**Given data**
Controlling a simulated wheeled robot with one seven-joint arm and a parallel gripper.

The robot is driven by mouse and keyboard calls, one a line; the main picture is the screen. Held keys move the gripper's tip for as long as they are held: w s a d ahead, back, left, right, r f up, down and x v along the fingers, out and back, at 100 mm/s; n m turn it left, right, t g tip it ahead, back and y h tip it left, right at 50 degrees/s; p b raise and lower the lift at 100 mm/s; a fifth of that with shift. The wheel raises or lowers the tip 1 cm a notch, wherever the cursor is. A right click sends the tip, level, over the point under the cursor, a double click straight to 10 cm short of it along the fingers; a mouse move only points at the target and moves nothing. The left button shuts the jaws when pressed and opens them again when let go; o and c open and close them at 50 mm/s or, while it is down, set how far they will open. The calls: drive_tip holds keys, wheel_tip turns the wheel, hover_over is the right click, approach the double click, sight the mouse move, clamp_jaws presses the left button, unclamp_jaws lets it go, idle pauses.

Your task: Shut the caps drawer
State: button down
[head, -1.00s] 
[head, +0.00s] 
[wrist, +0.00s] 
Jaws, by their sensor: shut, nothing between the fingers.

**Task description**
Count the lines that hold the string "gripper", and reply with that number alone.

**Response to this task**
2